Brian Collins is a designer, creative director, and educator who now runs his own communication and branding firm, COLLINS. His work has been featured in The New York Times, Forbes, Creativity, Fortune, NBC News, ABC News and Fast Company, which named him an American Master of Design. Business Week named his flagship store for Hershey as a design “Wonder of the World.” His team’s design of Helios House in Los Angeles, the first gas station using environmentally sustainable principles, is included in The Cooper Hewitt National Museum of Design. Brian’s clients have included Airbnb, Coca-Cola, Facebook, The Ford Motor Company, Giorgio Armani, IBM, Jaguar Cars, Instagram, Levi Strauss & Co., Mattel, Microsoft, Nike, Spotify, Target, Unilever, The Walt Disney Co., and The Guggenheim Museum.

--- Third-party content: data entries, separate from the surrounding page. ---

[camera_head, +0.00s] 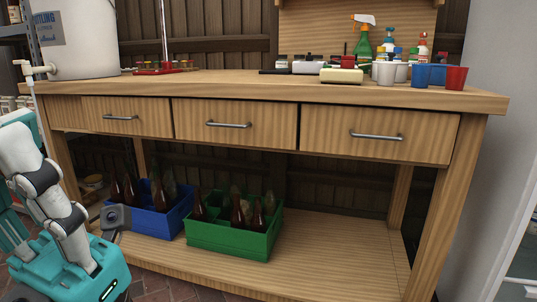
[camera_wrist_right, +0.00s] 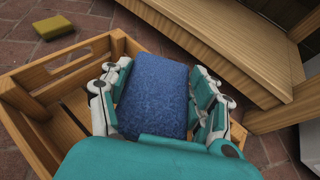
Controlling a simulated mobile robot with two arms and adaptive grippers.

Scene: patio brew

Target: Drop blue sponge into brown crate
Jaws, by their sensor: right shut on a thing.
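In the right wrist view my right gripper (camera_wrist_right: 160,108) is shut on the blue sponge (camera_wrist_right: 155,92), with a finger against each side of it. The sponge is held over a brown wooden crate (camera_wrist_right: 65,82) with slatted sides. Part of the crate is hidden behind the sponge and my gripper. My left arm shows at the left of the head view, with the left gripper (camera_head: 115,220) in front of the bench's lower shelf; its fingers are too unclear to read. The right gripper is not in the head view.
A yellow-green sponge (camera_wrist_right: 58,27) lies on the brick floor beyond the crate. The bench's lower shelf (camera_wrist_right: 225,50) is close by on the right. In the head view a blue crate (camera_head: 155,222) and a green crate (camera_head: 230,240) hold bottles below the workbench (camera_head: 215,84).

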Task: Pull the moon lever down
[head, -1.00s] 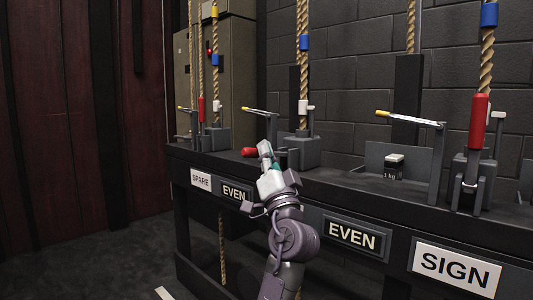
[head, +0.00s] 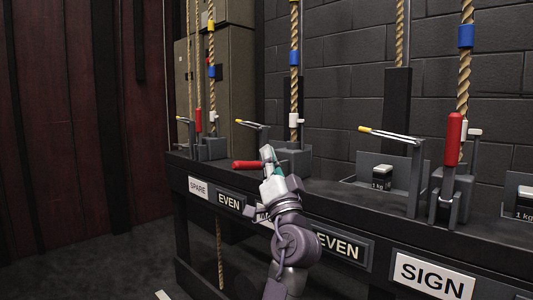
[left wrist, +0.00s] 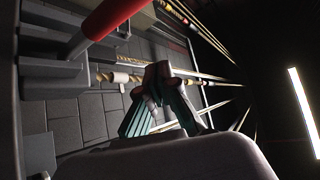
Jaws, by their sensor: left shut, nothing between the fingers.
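A lever with a red handle (head: 246,165) lies out nearly level from its grey block (head: 296,160) on the bench, beside my fingers. The label below it (head: 262,214) is mostly hidden behind my left gripper, so I cannot read whether it says moon. My left gripper (head: 268,158) is shut and empty, just right of the red handle in the head view; whether they touch is unclear there. In the left wrist view, a red handle (left wrist: 112,28) is at the upper left, apart from the teal fingertips (left wrist: 160,112). My right gripper is not in view.
Upright red levers stand at the left (head: 198,121) and right (head: 453,140). Labels read SPARE (head: 198,188), EVEN (head: 229,201), EVEN (head: 338,247) and SIGN (head: 433,275). Ropes, yellow-tipped arms and a 1 kg weight (head: 382,177) are behind the bench front.

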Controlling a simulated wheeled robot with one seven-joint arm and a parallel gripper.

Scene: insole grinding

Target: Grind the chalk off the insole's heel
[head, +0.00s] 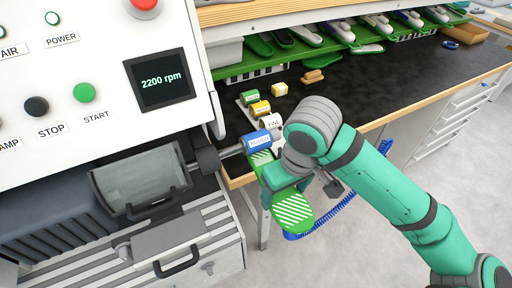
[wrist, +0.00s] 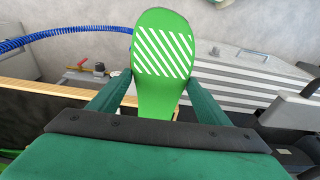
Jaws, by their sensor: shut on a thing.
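The green insole (head: 296,213) is in my gripper (head: 283,185), with its near part hidden by the wrist. A white striped chalk patch (head: 293,209) covers its lower end; another patch (head: 262,157) shows at the end by the blue grinding drum (head: 257,142). I cannot tell whether that end touches the drum. In the wrist view, the fingers of my gripper (wrist: 158,88) close on both sides of the insole (wrist: 157,100), and its far rounded end carries chalk stripes (wrist: 164,52). The drum sits on the grinder's spindle (head: 229,151); the display (head: 160,78) reads 2200 rpm.
The grinder (head: 90,75) stands at left with buttons and a clear guard (head: 138,180). Yellow, green and white labelled drums lie on the dark bench (head: 390,80) behind. Insoles fill a rack (head: 350,30) at the back. A blue coiled hose (head: 340,215) hangs near the insole.

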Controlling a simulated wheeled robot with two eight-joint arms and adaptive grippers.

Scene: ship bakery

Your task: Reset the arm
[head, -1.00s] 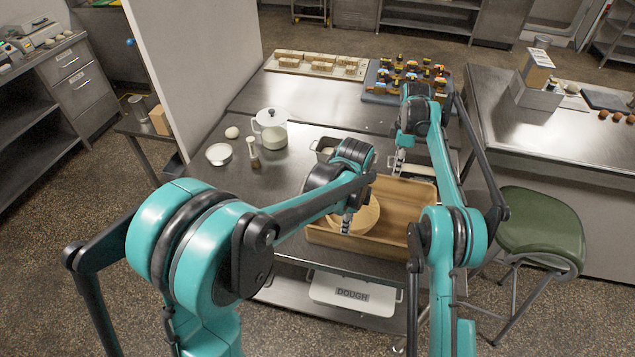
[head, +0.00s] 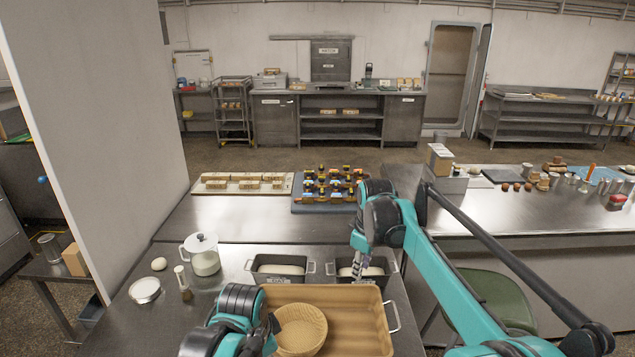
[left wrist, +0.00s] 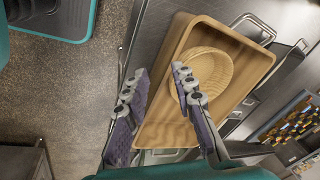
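My left arm comes in at the bottom of the head view, and its gripper (head: 264,334) is at the left side of the round wicker basket (head: 303,332); its fingertips are hidden there. The basket (left wrist: 222,66) lies in the wooden tray (left wrist: 180,40), beyond the fingers. My right gripper (head: 362,266) hangs over the right loaf tin (head: 379,276); its fingers are too small to read, and no held object shows.
A left loaf tin (head: 279,267), a white lidded pot (head: 203,256), a brush (head: 183,284) and a small dish (head: 145,290) stand on the steel table. Jars on a blue-grey board (head: 300,205) stand farther back. A green stool (head: 490,297) is at the right.

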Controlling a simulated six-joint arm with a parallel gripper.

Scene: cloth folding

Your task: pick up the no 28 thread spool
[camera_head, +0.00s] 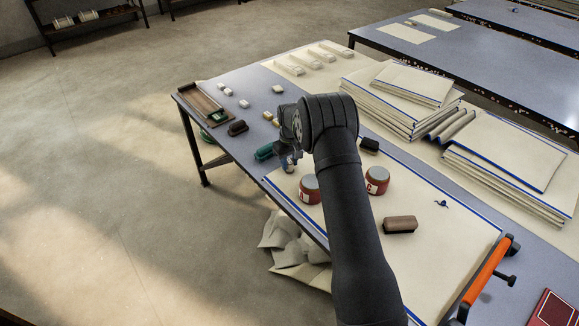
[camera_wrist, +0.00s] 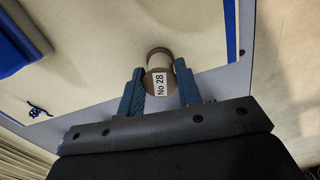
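The No 28 thread spool (camera_wrist: 158,83) is a small tan and cream cylinder, with its white label facing the wrist camera. It stands between the two blue fingers of my gripper (camera_wrist: 160,72), with little or no gap on either side. I cannot tell whether the fingers press on it. Whether the spool rests on the cloth or is lifted is unclear.
A brown block (camera_head: 400,224) and an orange-handled tool (camera_head: 489,267) lie farther right. A green object (camera_head: 264,152) and a dark one (camera_head: 238,128) are to the left. Folded cloth stacks (camera_head: 385,105) stand behind.

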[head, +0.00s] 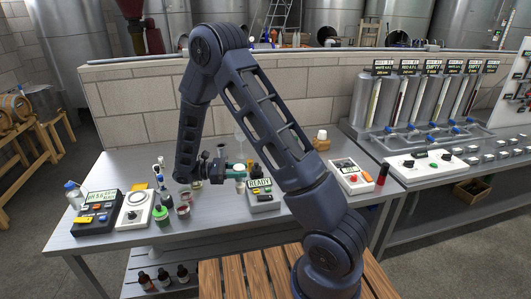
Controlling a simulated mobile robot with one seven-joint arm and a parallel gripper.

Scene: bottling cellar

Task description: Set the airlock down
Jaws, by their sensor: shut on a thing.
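My gripper (236,171) reaches in from the left over the middle of the grey workbench (225,222). Its jaws are shut on a small, pale, see-through piece, which looks like the airlock (240,146). The piece stands roughly upright, its upper part rising above the jaws. It is faint against the block wall, and its lower end is hard to make out. Whether it touches anything below cannot be told. The held piece is just left of a grey device (262,197) whose display reads READY.
A white box (350,176) and dark red cylinder (382,174) stand right. The bench's front strip is clear.

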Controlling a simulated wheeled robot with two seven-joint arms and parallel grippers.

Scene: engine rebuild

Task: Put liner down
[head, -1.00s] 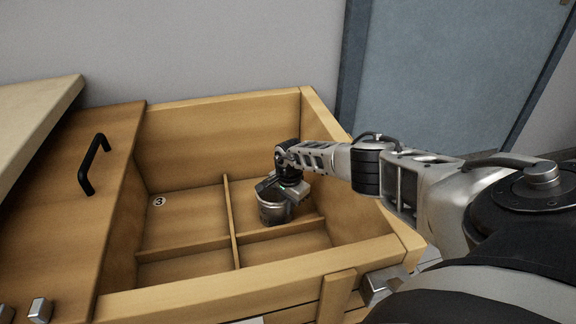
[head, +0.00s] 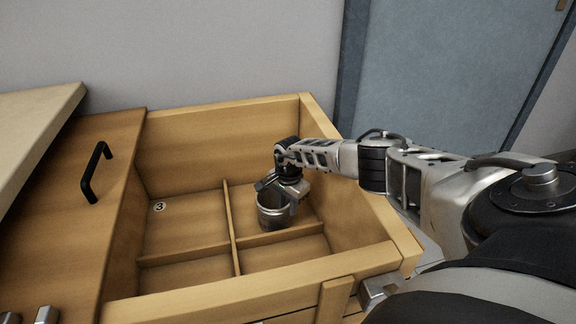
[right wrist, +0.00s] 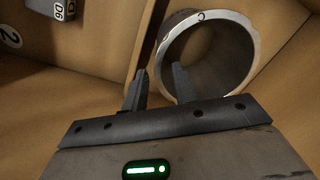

Martha Rosler is a Brooklyn-born artist that works in photography and photo text, video, installation, sculpture, and performance, as well as writing about art and culture. Solo exhibitions of Rosler’s work have been organized by the Whitney (1977), Institute of Contemporary Art in Boston (1987), Museum of Modern Art in Oxford (1990), The New Museum in collaboration with the International Center of Photography in New York, (1998–2000), Sprengel Hannover Museum (2005), and Institute of Contemporary Arts in London (2006). Her work has also been included in major group exhibitions such as Whitney Biennial (1979, 1983, 1987, and 1990), Documenta 7 and 12 (1982 and 2007), Havana Biennale (1986), Venice Biennale (2003), Liverpool Biennial (2004), Taipei Biennial (2004) and Skulptur Projekte (2007).
Tsige Tafesse is one of the five founders of By Us For Us (BUFU), a Brooklyn-based collective focusing on the discourse of Black and Asian cultural and political relationships. The founders of this project are a collective of queer, femme, Black, and East Asian artists and organizers who emphasize building solidarity, de-centering whiteness, and resurfacing our deeply interconnected and complicated histories. Representing BUFU, she has been invited to speak by various museums and institutions, including most recently the Brooklyn Museum and the Rubin Museum.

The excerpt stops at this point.